Instruction: Gather all lines in the records below that include the word "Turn".

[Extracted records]
^^^^^^^^

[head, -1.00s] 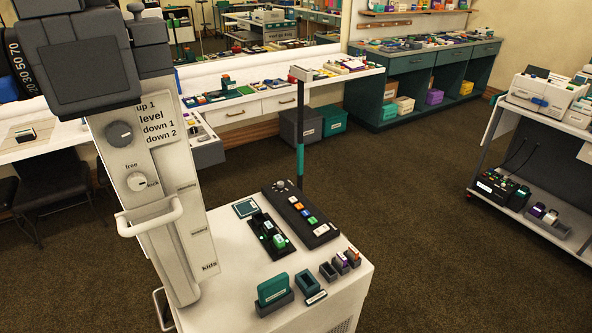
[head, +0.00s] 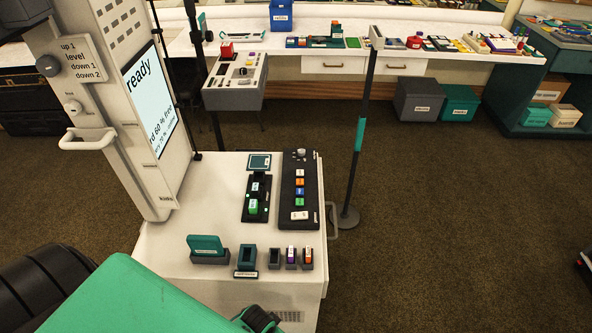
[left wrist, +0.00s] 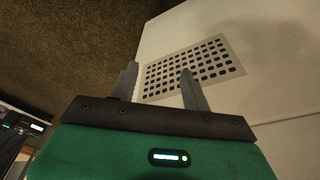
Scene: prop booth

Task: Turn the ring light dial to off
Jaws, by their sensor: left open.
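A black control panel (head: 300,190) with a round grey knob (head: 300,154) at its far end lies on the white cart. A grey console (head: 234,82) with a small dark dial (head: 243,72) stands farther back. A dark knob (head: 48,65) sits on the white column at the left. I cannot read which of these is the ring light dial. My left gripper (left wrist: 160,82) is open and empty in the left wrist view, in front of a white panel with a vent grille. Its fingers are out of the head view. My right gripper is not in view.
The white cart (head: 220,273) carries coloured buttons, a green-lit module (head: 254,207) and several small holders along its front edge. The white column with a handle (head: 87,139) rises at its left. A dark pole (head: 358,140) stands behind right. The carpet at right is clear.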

^^^^^^^^

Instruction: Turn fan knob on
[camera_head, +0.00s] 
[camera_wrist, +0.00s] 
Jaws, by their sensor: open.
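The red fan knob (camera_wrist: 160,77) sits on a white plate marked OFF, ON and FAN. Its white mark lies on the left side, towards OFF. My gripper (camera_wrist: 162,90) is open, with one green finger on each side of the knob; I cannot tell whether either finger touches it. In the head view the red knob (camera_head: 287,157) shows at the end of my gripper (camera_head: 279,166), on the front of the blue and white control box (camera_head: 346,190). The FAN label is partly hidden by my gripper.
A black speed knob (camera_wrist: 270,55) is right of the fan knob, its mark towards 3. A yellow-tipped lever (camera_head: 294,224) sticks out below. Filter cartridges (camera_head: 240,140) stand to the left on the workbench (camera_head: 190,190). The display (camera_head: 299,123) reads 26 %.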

^^^^^^^^

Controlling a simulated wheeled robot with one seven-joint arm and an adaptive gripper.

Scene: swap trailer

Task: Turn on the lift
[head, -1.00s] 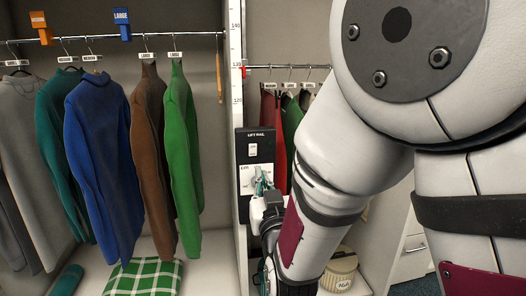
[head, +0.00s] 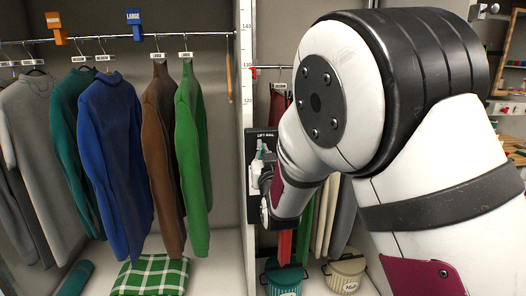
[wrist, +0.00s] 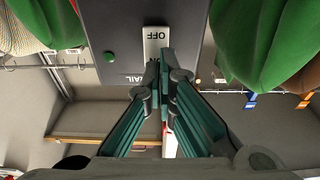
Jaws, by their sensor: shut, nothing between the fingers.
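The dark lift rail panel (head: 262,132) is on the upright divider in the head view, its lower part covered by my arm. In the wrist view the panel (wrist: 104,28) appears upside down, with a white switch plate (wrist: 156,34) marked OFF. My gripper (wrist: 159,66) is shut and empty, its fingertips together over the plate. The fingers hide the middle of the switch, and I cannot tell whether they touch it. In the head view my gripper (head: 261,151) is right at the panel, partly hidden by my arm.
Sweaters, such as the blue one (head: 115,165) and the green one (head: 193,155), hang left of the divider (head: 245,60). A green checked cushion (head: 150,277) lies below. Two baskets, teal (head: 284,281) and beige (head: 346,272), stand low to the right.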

^^^^^^^^

Exercise solution:
Task: Turn the ring light dial to off
Instruction: Turn fan knob on
Task: Turn on the lift

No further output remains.